US Special Climate Envoy John Kerry had said on Saturday that a few countries in Egypt were resisting mention of the 1.5 degrees goal in the official text of the COP27 summit, and President Joe Biden had urged countries last week not to let near-term crises trigger a backslide in ambition.

COP27: Talks on carbon market rules off to slow start

Scientists say keeping average global temperature rise to 1.5C is needed to avert the worst effects of climate change.

An EU official said the G20 wording could increase the chances that negotiators in Egypt would also lock in the 1.5C target.

“But there are nearly 200 countries, and it’s only safe when 1.5 is anchored in the cover decision,” the official said, referring to what will form the core political deal from the summit.

Delegates at COP27 were also looking forward to a speech by Brazilian President-elect Luiz Inacio Lula da Silva, who has buoyed hopes for a strong deal at the summit by vowing to reengage the huge rainforest nation with international efforts to fight climate change.
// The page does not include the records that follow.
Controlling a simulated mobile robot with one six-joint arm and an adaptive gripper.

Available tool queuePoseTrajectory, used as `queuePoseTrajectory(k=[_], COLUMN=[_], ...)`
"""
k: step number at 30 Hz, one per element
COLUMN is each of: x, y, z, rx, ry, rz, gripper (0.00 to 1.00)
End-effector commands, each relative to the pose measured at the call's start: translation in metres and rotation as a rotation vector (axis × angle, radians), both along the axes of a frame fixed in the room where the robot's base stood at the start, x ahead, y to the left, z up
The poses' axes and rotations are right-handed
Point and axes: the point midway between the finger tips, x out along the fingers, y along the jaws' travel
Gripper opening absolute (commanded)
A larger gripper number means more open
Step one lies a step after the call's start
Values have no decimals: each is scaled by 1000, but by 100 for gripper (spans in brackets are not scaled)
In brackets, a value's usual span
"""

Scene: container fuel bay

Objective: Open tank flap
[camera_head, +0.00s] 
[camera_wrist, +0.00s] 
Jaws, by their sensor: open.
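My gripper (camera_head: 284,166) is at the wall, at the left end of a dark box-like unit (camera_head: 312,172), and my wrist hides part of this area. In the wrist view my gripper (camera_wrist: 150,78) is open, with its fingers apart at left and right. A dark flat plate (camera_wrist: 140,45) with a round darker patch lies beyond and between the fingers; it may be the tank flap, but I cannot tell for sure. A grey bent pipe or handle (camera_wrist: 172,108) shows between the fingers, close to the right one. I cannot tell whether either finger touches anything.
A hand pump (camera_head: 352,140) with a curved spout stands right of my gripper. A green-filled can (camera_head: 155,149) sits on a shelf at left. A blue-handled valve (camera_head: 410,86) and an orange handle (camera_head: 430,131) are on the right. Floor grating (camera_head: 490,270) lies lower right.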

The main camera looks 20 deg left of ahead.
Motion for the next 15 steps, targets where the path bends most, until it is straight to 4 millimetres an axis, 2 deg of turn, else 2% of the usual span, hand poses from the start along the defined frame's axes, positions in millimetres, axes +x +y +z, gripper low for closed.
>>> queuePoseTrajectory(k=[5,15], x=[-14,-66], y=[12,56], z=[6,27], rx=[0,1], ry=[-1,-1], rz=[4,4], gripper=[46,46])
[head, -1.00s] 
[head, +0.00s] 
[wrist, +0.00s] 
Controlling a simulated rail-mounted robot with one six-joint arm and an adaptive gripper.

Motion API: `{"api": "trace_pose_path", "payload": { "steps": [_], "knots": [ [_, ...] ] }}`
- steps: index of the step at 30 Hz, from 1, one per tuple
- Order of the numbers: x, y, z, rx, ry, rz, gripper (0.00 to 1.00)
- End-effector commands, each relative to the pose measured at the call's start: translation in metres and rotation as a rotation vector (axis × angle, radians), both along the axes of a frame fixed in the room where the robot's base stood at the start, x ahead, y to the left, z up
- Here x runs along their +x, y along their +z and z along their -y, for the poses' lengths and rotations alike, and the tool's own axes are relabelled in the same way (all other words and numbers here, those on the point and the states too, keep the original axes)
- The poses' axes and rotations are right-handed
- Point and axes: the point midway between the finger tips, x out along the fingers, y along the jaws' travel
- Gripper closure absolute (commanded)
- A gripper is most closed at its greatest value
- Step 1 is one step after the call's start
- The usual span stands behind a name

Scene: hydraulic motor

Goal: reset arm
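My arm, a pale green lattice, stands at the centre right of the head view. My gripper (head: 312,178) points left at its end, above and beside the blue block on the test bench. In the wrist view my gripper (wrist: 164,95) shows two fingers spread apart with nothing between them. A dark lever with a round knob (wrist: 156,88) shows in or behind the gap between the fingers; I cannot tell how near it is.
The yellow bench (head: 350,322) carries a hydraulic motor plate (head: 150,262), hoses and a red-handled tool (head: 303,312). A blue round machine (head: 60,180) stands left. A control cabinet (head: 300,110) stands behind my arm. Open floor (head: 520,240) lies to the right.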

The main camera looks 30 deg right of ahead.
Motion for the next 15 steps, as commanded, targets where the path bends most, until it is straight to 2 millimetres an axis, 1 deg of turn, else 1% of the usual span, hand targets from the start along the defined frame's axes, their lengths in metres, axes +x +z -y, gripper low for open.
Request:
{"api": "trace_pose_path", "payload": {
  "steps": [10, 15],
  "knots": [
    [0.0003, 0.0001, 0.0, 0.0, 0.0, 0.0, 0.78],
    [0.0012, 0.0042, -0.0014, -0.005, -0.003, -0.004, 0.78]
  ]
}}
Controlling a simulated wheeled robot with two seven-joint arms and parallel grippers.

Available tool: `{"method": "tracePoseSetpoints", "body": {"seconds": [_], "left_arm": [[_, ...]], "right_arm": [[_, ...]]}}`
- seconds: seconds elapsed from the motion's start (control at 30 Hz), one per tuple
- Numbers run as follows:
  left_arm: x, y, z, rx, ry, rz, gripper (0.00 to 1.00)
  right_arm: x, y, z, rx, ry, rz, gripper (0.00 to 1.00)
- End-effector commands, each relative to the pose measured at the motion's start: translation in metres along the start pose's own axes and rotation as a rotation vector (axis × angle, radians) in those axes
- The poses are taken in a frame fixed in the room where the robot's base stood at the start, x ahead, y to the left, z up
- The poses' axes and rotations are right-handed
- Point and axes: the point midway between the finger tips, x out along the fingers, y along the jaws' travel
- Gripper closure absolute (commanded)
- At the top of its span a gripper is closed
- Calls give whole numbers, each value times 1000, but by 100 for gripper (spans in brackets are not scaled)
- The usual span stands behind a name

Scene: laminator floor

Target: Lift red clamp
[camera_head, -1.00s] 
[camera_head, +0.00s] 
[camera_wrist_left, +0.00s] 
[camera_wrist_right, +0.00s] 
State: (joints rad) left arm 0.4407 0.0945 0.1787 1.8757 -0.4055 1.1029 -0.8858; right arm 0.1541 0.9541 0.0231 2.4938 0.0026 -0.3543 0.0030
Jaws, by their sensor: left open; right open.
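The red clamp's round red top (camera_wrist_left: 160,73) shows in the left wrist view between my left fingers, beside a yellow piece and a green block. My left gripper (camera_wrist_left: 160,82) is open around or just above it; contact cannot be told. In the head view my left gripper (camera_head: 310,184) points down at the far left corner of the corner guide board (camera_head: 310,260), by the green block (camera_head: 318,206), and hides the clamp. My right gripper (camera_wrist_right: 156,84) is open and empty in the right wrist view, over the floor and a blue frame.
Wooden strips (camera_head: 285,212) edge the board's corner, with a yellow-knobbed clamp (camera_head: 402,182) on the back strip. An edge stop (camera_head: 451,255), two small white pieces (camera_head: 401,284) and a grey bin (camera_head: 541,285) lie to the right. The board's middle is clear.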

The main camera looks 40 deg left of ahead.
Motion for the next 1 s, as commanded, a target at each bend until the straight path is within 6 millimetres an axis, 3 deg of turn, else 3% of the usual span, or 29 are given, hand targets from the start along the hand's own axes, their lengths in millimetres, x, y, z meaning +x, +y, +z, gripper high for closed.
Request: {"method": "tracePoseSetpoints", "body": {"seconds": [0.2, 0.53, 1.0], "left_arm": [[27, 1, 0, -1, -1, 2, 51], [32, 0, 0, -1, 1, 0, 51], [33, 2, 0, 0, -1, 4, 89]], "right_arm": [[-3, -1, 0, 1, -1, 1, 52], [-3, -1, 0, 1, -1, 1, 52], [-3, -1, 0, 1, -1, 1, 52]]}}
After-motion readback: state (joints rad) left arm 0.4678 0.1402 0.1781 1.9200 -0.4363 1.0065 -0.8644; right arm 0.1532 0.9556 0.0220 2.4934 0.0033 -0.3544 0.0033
Lula won the presidential election last month against right-wing President Jair Bolsonaro, who presided over mounting destruction of the Amazon rainforest and refused to hold the 2019 climate summit originally planned for Brazil.

This week’s talks in Bali also led to an agreement between the world’s top two biggest greenhouse gas emitters, the United States and China, to resume climate cooperation after a hiatus triggered by diplomatic tensions over Taiwan.

And a coalition of countries also announced at G20 it would mobilise $20 billion of public and private finance to help Indonesia shut coal power plants, following a similar deal last year for South Africa.

Missed opportunity

The G20 declaration recognised the need to phase down use of unabated coal and phase out “inefficient” fossil fuel subsidies.

It also said industrialised countries should make progress on climate finance - essentially restating goals made at previous summit.

India, the world’s second-biggest buyer of coal, has said during the COP27 talks that it wants countries to agree to phase down all fossil fuels, rather than the narrower deal to phase down just coal that was agreed at COP26 last year.

That proposal would benefit India, which has relatively small oil and gas reserves, by reducing the focus on its coal use, but has also drawn support from the European Union, which views the idea as a step up in ambition.

But it is a sore point for African and Middle Eastern countries keen to develop their oil and natural gas resources.

Saudi Arabia has said it wants to avoid a deal that would “demonize” oil and gas.

Avinash Persaud, special envoy on climate finance to Prime Minister Mia Motley of Barbados, meanwhile, told Reuters the G20 declaration missed the mark on finance.

“Unfunded ambition gets us nowhere fast,” Persaud said, adding he wanted G20 countries to unlock more lending from multilateral development banks they control to help climate-vulnerable countries.

“They have missed the opportunity to deliver on that today, and we are running out of time.”